I hid my pain behind my aggression
Johnny takes a sip from his water and obviously tries to hide his emotions. It suddenly appears to me how fragile he really is.
Johnny : It's a misunderstanding that I am a cool guy. I'm a little shy man who feels pain very easy. Not only physical - When I was a kid and I fell from my bike, I cried like an animal. Until mom gave me a little kiss on the leg and everything was better again. - but also psychologically. Because of one stupid remark I can get completely confused. Or if they say to me : 'Johnny you totally messed up that scene', it knocks me out !! 'Cause I want to do everything as good as possible. I want everyone to think that I'm a hard worker, that I've got talent. As soon as someone criticizes my work, I become insecure. They can tell me a 100 times that I'm a good actor, one criticism can destroy my whole self conscious. Before I reacted differently than I do now : I started to act as an animal, became aggressive… But that was just something to hide the pain that I felt. I'm embarrassed about it now. Because I knew well enough that destroying a hotel room wouldn't ease the pain. After it I always felt worse than before. I only hurt myself by doing it. Now, I try to talk to my friends when I feel down. I've said it before : I'm not really a talker, so it's hard. But I noticed that it does help.
Johnny takes a last drag from his cigarette and then he puts it out. 'That was my last one' he says. And then….

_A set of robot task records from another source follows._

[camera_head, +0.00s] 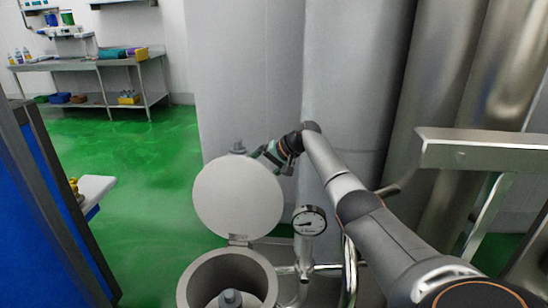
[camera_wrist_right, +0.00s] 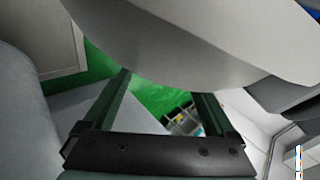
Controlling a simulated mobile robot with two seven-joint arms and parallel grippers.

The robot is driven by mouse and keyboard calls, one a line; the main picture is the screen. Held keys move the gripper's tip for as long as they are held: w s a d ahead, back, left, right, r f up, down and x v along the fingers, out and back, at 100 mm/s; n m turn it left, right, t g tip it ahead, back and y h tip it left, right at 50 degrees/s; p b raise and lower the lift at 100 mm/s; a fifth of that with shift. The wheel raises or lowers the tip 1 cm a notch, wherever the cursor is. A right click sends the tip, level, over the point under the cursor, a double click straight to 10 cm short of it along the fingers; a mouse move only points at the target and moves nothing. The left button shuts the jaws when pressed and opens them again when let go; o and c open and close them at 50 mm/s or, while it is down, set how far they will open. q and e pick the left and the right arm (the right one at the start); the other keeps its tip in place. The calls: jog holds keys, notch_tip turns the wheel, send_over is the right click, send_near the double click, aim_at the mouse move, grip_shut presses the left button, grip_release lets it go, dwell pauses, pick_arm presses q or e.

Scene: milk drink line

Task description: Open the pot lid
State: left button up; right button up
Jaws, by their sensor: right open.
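The pot (camera_head: 188,290) stands at the bottom centre of the head view, with its mouth uncovered and a grey fitting inside. Its round pale lid (camera_head: 238,203) is swung up on the hinge at the pot's far rim and stands nearly upright, its flat face toward me. A grey knob shows at the lid's top edge. My right gripper (camera_head: 266,154) is at the lid's upper right edge, partly hidden behind it. In the right wrist view the lid (camera_wrist_right: 185,45) fills the top, and my right gripper (camera_wrist_right: 165,84) has its fingers apart with nothing between them. I cannot tell whether it touches the lid.
A pressure gauge (camera_head: 309,220) on a steel pipe stands right of the lid, below my right arm. Large steel cylinders (camera_head: 430,90) stand behind. A metal bracket (camera_head: 480,150) is at right. A blue cabinet (camera_head: 40,200) is at left. Green floor (camera_head: 150,180) lies clear between.

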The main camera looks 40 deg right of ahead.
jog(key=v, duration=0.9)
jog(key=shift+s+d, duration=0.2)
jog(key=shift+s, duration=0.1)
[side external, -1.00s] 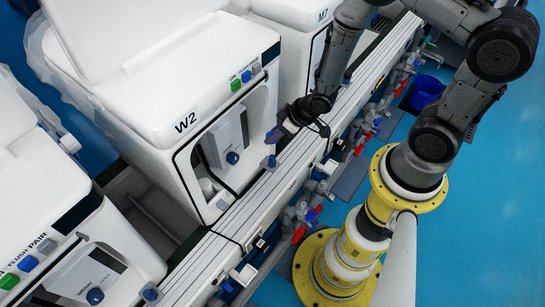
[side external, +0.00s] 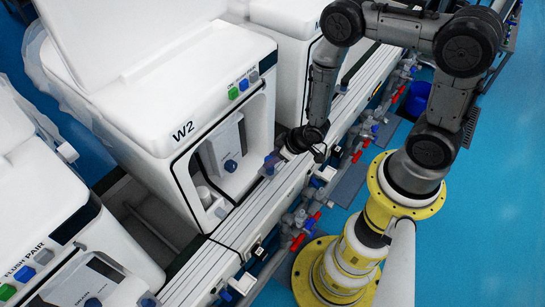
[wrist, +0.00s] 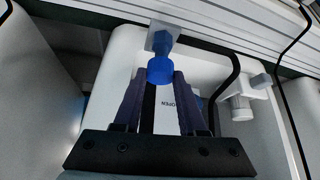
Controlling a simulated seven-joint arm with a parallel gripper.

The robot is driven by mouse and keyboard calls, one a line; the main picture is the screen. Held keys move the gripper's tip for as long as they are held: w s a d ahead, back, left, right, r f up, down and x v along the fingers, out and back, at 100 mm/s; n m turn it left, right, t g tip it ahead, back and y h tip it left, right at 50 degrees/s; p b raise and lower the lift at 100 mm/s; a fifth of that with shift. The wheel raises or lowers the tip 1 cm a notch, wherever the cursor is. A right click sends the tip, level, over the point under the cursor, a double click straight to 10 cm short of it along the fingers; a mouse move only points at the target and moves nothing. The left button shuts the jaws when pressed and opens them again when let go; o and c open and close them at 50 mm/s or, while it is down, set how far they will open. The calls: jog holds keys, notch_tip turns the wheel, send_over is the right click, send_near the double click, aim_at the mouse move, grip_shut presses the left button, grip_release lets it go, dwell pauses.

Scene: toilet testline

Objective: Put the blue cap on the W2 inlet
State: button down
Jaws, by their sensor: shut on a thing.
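The white W2 unit (side external: 150,95) stands at centre-left in the side view, with an open front recess. My gripper (side external: 280,154) is at the recess's right front edge, beside the rail. In the wrist view my gripper (wrist: 160,80) is shut on the blue cap (wrist: 160,71), held at its fingertips. The W2 inlet (wrist: 161,42) is a blue fitting on a pale bracket, directly beyond the cap and roughly in line with it. Cap and inlet overlap in this view; I cannot tell whether they touch. In the side view the cap is small and hard to separate from the inlet.
A white fitting (wrist: 242,108) stands to the right of my fingers in the wrist view. A dark cable (wrist: 296,45) crosses the rail there. In the side view, red-handled valves (side external: 306,229) line the rail's near side. Neighbouring units stand on both sides of W2.

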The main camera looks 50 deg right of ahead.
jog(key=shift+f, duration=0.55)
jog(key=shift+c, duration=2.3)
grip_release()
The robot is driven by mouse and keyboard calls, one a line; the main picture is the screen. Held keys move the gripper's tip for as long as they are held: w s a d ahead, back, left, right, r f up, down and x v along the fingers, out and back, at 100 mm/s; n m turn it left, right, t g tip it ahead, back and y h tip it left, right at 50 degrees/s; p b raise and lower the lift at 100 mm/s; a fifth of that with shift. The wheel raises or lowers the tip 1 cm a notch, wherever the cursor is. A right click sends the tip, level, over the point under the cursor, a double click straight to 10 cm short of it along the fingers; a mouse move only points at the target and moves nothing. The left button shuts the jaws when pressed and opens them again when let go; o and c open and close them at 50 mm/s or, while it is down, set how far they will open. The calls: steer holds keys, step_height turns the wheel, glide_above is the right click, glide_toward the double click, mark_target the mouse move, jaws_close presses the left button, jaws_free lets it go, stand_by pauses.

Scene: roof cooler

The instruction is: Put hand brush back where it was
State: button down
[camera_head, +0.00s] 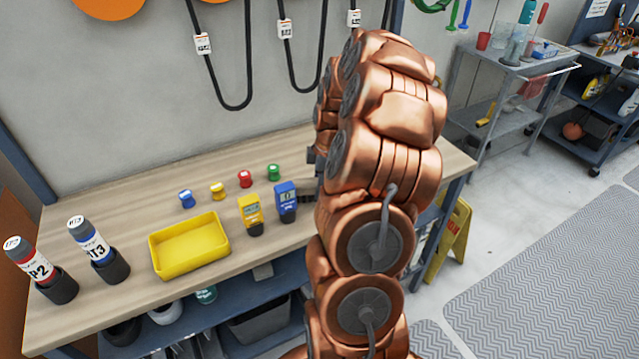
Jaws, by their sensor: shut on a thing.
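My copper-coloured arm fills the middle of the view and hides most of what is behind it. Only a small dark part of my gripper (311,160) shows at the arm's left edge, above the right part of the workbench. It is shut on a mostly hidden thing. A dark piece (306,196) shows just below it, beside the blue meter (287,202); I cannot tell whether this is the hand brush. No hand brush can be clearly made out elsewhere. The wooden workbench (130,208) runs along the wall.
A yellow tray (190,262), a yellow meter (250,217), several small coloured pieces and two labelled cylinders (98,252) stand on the bench. Black cables (248,60) hang above. A grey cart (505,75) and a yellow floor sign (452,240) stand to the right.

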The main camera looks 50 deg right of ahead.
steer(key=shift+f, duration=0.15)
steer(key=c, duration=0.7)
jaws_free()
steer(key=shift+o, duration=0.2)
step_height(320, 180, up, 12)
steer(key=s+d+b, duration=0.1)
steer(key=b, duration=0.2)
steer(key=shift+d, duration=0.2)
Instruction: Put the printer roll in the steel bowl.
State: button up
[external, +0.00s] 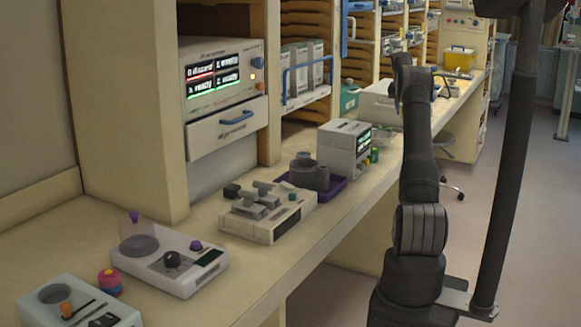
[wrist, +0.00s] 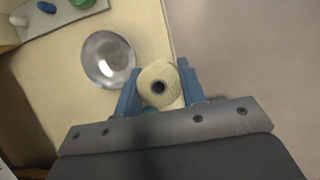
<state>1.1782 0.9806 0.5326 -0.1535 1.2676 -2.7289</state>
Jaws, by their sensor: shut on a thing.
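The printer roll (wrist: 160,72) is a pale cream cylinder with a dark core hole, seen end-on in the wrist view. My gripper (wrist: 158,85) is shut on it, with a blue finger on each side. The steel bowl (wrist: 107,58) is round and shiny. It stands on the cream counter just left of the roll in the wrist view, and its inside looks empty. The roll appears beside the bowl, not over it; its height above the counter is hard to tell. In the external view I cannot make out the bowl, the roll or my fingertips.
The counter edge (wrist: 172,35) runs just right of the bowl, with open floor beyond. A grey panel (wrist: 62,14) with a green item (wrist: 83,3) lies at the top left. Along the counter stand a grey printer-like box (external: 344,150), a purple tray (external: 330,189) and several devices.

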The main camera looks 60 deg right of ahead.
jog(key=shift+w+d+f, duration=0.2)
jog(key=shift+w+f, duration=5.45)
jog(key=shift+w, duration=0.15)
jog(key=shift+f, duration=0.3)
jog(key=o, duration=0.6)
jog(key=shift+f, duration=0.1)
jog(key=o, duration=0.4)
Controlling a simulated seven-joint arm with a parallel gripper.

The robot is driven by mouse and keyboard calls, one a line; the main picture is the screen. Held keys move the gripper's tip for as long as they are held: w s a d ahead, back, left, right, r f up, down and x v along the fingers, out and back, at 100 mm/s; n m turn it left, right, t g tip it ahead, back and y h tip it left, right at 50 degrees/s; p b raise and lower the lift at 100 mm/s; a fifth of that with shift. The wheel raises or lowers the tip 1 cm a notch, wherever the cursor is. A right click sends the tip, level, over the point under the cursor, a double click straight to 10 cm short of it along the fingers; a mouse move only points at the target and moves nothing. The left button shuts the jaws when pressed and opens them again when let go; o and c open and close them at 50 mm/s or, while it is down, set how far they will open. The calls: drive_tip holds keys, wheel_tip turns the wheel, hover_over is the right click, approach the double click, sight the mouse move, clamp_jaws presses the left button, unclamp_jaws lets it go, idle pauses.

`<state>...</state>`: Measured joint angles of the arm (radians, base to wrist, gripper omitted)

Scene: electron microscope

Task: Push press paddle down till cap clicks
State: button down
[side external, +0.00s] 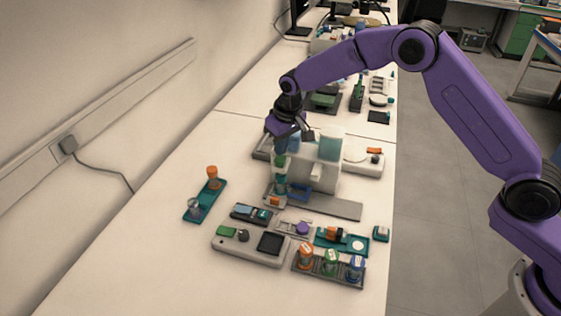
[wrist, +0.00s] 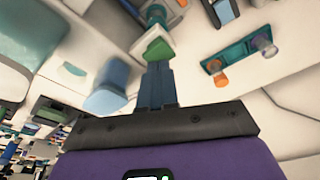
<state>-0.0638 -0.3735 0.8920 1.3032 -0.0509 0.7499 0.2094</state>
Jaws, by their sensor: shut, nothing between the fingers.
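The press (side external: 318,172) stands mid-bench with a pale body and grey base plate (side external: 325,207). A green piece (side external: 281,162), which looks like its paddle, shows on its left side; it also shows in the wrist view (wrist: 158,48). My gripper (side external: 281,151) points down just above this piece, its blue fingers together and empty. In the wrist view the fingertips (wrist: 158,66) overlap the near edge of the green piece; I cannot tell whether they touch. Below it, a teal part (side external: 280,183) shows in the press. The cap cannot be made out clearly.
A teal tray (side external: 205,203) with an orange-capped vial (side external: 212,173) lies to the left. A grey device (side external: 250,248) and a rack of capped vials (side external: 328,275) stand in front. A blue cylinder (wrist: 108,90) is beside the fingers.

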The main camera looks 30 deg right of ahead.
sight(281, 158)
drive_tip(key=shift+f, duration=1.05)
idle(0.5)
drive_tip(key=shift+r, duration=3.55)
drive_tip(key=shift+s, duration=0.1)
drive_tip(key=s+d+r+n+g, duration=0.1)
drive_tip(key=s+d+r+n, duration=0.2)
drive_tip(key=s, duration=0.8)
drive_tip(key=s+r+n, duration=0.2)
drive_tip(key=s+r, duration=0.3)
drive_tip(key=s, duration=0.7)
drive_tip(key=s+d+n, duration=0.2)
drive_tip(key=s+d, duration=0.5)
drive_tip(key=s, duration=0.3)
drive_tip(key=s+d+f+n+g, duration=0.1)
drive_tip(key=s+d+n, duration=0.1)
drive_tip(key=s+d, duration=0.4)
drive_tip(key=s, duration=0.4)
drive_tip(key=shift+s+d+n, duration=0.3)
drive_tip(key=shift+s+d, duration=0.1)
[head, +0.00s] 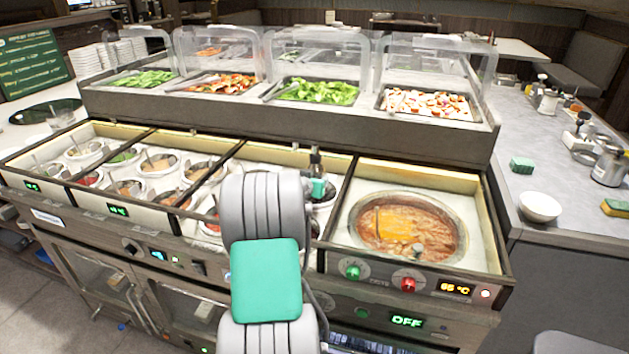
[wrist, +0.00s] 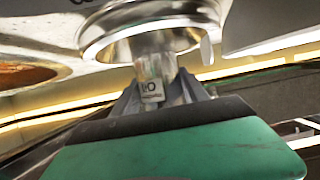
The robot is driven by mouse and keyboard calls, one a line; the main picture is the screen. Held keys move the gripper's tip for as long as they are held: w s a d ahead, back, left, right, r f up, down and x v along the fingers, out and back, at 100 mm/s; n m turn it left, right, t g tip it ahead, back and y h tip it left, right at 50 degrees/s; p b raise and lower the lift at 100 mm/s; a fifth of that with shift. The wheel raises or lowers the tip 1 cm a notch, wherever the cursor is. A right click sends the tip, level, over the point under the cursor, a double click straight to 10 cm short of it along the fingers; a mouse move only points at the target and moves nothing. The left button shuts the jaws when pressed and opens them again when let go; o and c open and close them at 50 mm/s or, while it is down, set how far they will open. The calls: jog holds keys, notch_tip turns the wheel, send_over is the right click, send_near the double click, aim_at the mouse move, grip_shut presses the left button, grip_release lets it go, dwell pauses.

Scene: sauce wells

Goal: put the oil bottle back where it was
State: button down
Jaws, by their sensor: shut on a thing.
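In the head view the bottle's dark top (head: 315,158) shows just past my arm, over the right end of the sauce wells, left of the soup well (head: 408,226). My arm hides the lower part of the bottle and most of the fingers. A round metal rim (wrist: 150,25) is close to the bottle in the wrist view. I cannot tell whether the bottle touches anything below.
Sauce pots (head: 130,187) with spoons fill the wells on the left. A raised salad bar (head: 290,118) with clear guards stands behind. The right counter (head: 520,190) holds a white bowl (head: 540,206), a green sponge (head: 522,165) and several bottles.

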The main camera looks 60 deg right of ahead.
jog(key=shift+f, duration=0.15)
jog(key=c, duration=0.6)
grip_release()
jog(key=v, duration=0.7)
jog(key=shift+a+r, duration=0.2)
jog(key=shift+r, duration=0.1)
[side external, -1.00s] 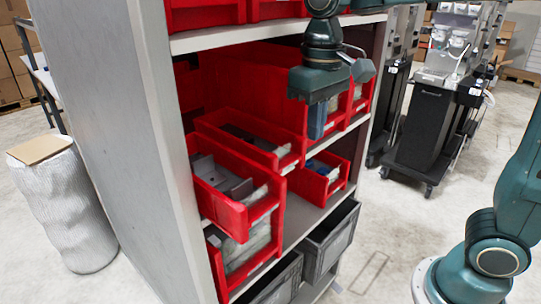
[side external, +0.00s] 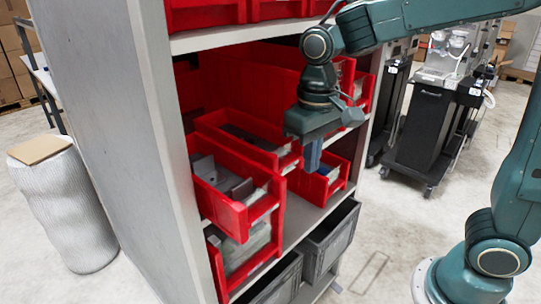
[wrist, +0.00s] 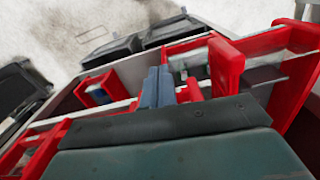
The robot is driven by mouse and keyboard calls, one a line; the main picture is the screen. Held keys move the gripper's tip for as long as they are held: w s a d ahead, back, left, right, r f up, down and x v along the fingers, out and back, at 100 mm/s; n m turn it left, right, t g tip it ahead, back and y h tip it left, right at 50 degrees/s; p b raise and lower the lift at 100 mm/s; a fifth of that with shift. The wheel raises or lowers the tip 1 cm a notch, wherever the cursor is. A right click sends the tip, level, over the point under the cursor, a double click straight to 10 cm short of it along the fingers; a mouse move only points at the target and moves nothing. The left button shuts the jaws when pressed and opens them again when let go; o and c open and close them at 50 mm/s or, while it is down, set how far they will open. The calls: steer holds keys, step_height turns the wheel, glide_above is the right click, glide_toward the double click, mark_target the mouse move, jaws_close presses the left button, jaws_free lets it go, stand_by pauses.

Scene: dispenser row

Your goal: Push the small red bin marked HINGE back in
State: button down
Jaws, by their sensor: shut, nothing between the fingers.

Johnny : But i've said that many times before. I can stop for one day, after that I grab for that thing again. It's my only addiction, so that's ok. One drug death in my nightclub 'The Viper Room' is more than enough. The death of River (Phoenix) really got to me. He was so young and so beautiful. It's a real shame the boy died so young ! But it was his own choice. He knew the dangers of drugs. He played with fire. Too bad.